Roasted red pepper and black cherry tomato bruschetta, pollock style
Roast
Italian cuisine


Roasting
Sweet red peppers go really well with tart juicy tomatoes. I just got a 15 year old Modena basalmic vinegar which wanted to play with reducing. This recipe is wonderful with your own fire roasted peppers. I have made this recipe twice this week, once with fire roasted peppers from a bottle and once from my own grill: Both worked really well. Great bottole ones make this recipe really quick! But the ones from the grill can make this more of an event. Use a wonderful baquette, fresh soft ripened goat cheese, and a high grade EVOO with a peppery finish. This is so simple, so quick, and so delicious for entertaining! I suggest you serve this with a knife and fork, making it an appetizer; it can easily be a whole dinner. Strew the tomatoes and peppers generously across the plate interlaced with the warm goat cheese atop the toasted baquette slices.

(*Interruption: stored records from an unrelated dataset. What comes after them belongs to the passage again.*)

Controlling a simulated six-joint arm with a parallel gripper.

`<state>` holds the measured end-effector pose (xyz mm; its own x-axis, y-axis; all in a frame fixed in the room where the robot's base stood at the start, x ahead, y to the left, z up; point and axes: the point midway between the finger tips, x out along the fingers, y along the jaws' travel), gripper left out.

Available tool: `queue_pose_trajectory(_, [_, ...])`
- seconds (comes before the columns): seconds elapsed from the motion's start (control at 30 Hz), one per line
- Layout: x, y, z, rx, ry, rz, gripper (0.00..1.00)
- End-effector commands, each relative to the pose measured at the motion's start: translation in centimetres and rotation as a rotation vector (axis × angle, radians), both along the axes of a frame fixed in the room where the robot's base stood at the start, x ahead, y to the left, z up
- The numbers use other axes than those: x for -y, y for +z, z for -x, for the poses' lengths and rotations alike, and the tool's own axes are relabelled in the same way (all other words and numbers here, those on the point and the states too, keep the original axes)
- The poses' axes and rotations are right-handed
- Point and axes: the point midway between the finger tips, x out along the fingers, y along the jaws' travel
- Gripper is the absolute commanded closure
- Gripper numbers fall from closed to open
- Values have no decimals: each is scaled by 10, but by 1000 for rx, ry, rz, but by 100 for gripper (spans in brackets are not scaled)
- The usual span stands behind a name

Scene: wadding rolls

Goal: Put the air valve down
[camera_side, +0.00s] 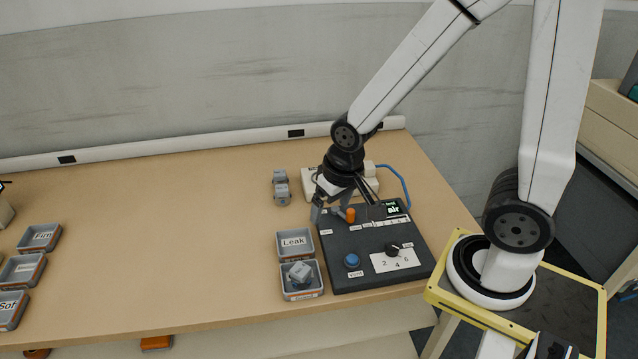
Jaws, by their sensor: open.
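A dark control panel (375,279) lies near the front right of the table. An orange piece (350,216), which looks like the air valve's lever or knob, sits at the panel's upper left. My gripper (333,215) points down at that corner, its fingers open and beside the orange piece. Whether a finger touches it is too small to tell. The panel also has a small screen reading "air" (393,208), a blue button (352,260) and a dark knob (392,250) on a white numbered plate.
A tray labelled "Leak" (281,257) stands left of the panel, with a tray holding a grey block (300,271) in front. Small grey parts (281,187) lie behind. Labelled trays (55,246) stand at far left. A pale device (312,186) with a blue hose is behind my gripper. Mid-table is clear.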

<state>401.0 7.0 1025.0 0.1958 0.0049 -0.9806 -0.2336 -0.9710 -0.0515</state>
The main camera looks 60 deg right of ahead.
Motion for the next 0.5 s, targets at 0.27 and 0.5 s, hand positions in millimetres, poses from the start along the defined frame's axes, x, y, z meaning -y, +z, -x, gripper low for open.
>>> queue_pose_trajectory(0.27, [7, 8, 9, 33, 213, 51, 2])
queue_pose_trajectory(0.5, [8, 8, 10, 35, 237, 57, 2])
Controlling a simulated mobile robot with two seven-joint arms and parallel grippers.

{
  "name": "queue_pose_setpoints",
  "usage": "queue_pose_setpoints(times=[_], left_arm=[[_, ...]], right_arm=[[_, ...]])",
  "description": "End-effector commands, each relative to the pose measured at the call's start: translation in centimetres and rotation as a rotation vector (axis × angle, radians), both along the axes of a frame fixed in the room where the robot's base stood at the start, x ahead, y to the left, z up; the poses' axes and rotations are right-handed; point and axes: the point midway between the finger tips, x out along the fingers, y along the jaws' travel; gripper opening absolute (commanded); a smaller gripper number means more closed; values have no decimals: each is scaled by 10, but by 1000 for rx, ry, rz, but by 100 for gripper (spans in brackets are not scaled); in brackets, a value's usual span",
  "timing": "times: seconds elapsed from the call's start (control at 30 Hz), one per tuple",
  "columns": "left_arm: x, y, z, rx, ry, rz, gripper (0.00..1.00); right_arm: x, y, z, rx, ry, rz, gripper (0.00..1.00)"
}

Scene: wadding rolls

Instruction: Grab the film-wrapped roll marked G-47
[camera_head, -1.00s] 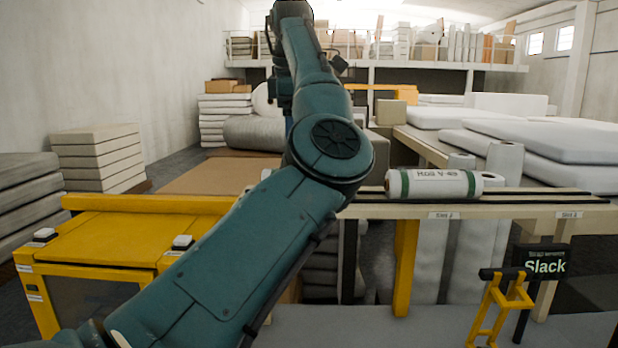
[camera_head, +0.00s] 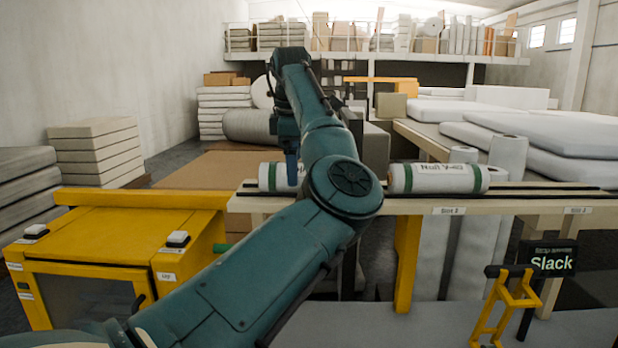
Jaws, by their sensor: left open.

Drizzle the EVOO and the almost candy-like reduced vinegar Jackson Pollock style. In my second batch with my own fire roasted peppers and cherry tomatoes I used a chevre fleurie organic soft ripened goat cheese, like a burratina. For that I toasted the baquettes with olive oil and then placed the cheese sliced as rings on top. The heat of the toast was sufficient to warm the cheese. This can be a meal onto itself and all done outdoors if you have an elaborate grill set-up that allows you to reduce the vinegar in a small pan.